JCDecaux S.A., the number one outdoor advertising company worldwide, has entered the Nigerian market in partnership with Grace Lake Partners (GLP), an indigenous investment and advisory firm based in Lagos, Nigeria, with a philosophy of creating shared value.

JCDecaux will operate in the outdoor advertising industry in Nigeria through an exclusive partnership and licensee agreement between JCDecaux and Horizon Outdoor Advertising Limited, a wholly Nigerian owned subsidiary of GLP (Horizon is Advertising Practitioners Council of Nigeria – APCON) certified and a member of the prestigious Outdoor Advertising Association of Nigeria (OAAN).

L-R: Marcellus Van Der Merwe, Digital Manager, JCDecaux Sub-Saharan Africa; Adelaide McKelvey, Sales and Marketing Director, JCDecaux Sub-Saharan Africa; Mark Cooper, CEO, JCDecaux Sub-Saharan Africa and Opeoluwa Filani, Sales Director, Horizon Outdoor advertising at the launch of JCDecaux Grace Lake in Lagos.

The partnership (JCDecaux Grace Lake) has commenced work installing four city-wide public service programmes, all at no cost to the citizens of Lagos. The programmes cover the installation, operation and maintenance of: a Traffic Information System (“LATIS”): a network of 94 sq.m. digital traffic arches designed by Marc Aurèle providing real-time traffic information to commuters at strategic driving decision points across Lagos – currently installed at Oworonshoki and Fadeyi; a self-cleaning automatic public toilets programme, designed by Patrick Jouin, located at the city’s busiest bus stations and free to use for Lagosians – currently installed at Oworonshoki and Ogudu Berger Bus Stops; a network of 92 sq.m. billboards for the stations under construction of the upcoming Lagos cable car system (LCCT), which will link the key hubs of the economic capital (Lagos Island, Mainland and Victoria Island).

This partnership gives JCDecaux a foothold in Nigeria, the largest economy of the continent, with GDP of over €332 billion in 2017 and the most highly populated country in Africa, with 190 million people (a population which will double in the next 30 years). The partnership will also help maximise the economic potential of Lagos, Africa’s biggest city, the economic capital of the country. With nearly 21 million people, it is market with huge potential for advertisers and media agencies.

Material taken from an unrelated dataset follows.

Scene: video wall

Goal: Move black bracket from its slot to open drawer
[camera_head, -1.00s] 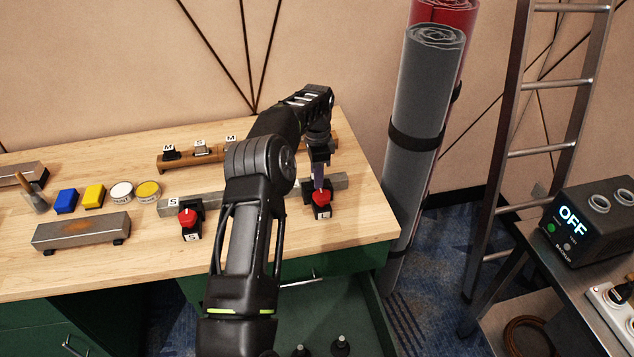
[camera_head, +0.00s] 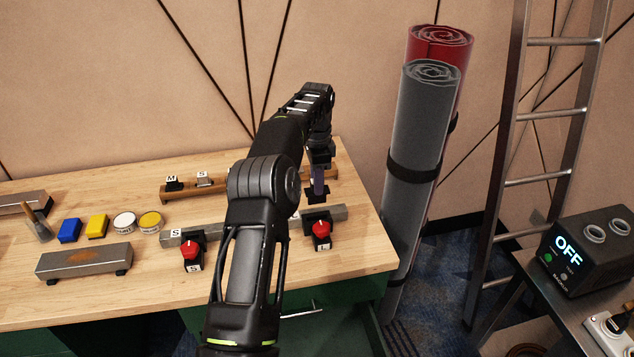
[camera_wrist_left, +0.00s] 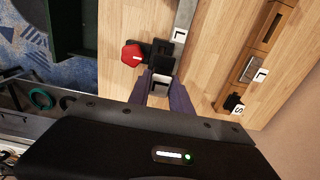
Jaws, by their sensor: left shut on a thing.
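My left gripper (camera_head: 319,188) is shut on a small black bracket (camera_head: 317,196), held over the right end of the bench, behind the red-knobbed clamp marked L (camera_head: 320,235). In the left wrist view the bracket (camera_wrist_left: 160,82) sits between the two purple-grey fingertips, close to the clamp's red knob (camera_wrist_left: 132,55); whether it touches anything is unclear. The open green drawer (camera_head: 372,330) shows only partly at the bottom of the head view. Its dark interior also shows in the left wrist view (camera_wrist_left: 72,28). My right gripper is not in view.
A wooden rack (camera_head: 185,195) with lettered brackets stands behind. A second red-knobbed clamp (camera_head: 191,252), a metal block (camera_head: 84,262), sponges and tins are on the bench's left. Rolled mats (camera_head: 420,150) stand beyond the right end. My arm hides the bench's middle.

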The arrival of JCDecaux in the highly fragmented outdoor advertising market of Nigeria will increase the market’s value (estimated at €115 million), offering brands an unprecedented digital communications platform to grow their audience.

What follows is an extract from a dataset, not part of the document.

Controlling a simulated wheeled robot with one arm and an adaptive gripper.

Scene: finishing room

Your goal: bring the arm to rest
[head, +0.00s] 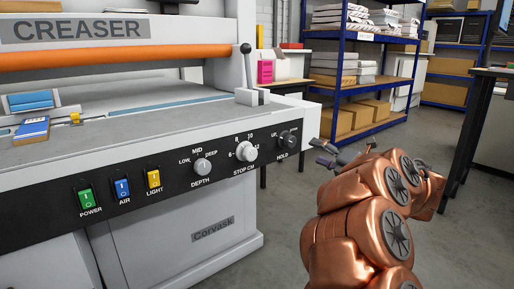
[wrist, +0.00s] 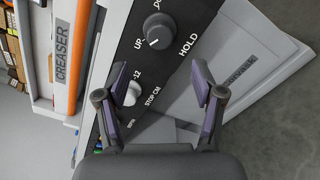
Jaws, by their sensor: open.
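My copper-coloured arm rises at the lower right of the head view. My gripper (head: 322,154) is at its end, just right of the creaser's control panel (head: 115,187), close to the HOLD knob (head: 285,138). In the wrist view my gripper (wrist: 160,82) shows its two fingers spread apart with nothing held between them. The HOLD knob (wrist: 158,31) is beyond the fingertips, and the STOP CM knob (wrist: 132,92) shows beside the left finger. I cannot tell the exact gap between the fingers and the panel.
The white creaser (head: 190,235) fills the left, with green, blue and yellow switches and an upright lever (head: 247,65). A blue shelf rack (head: 345,95) stands behind. A dark-topped table (head: 468,130) is at the right. Floor between them is open.

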Considered as one of the most gridlocked cities in the world, Lagos is planning to install urban infrastructure that will provide a high-quality public service and accelerate its transformation into a smart city pioneer on the African continent.

With the LATIS project, the new JCDecaux Grace Lake partnership delivers a solution that gives drivers real-time information on traffic, through digital traffic arches at key junctions across the city and via a mobile app designed and built by Nigerians. This traffic information system, a first for the Group, has been specially designed to meet Lagos’s needs and help ease traffic flow in the city by suggesting alternative routes and estimating times of arrival.

JCDecaux Grace Lake is also contributing to the modernisation of public transport and improvement of passenger services by installing a network of solar-powered bus shelters and automatic public toilets in the main bus terminals. These facilities will help meet environmental and social commitments by: encouraging mobility, easing road traffic, developing solar power, promoting hygiene on the public highway, creating sustainable skilled jobs and encouraging the training of a local workforce.

These programmes demonstrate the strength of JCDecaux’s economic model, which can deploy public utility urban infrastructures financed completely by selected, high-quality advertising anywhere in the world.

Jean-Sébastien Decaux, CEO, Southern Europe, Belgium and Luxembourg, Africa and Israel, said: “In line with our unique model of organic development, we are delighted to be entering the Nigerian market and particularly Lagos, a thriving city in many respects. We will put our capacity for innovation, particularly digital, at the service of one of the most dynamic cities in sub-Saharan Africa. We have developed a unique service to bring Lagos the best of our expertise in street furniture and an unprecedented traffic information system, a first for Africa and for JCDecaux.”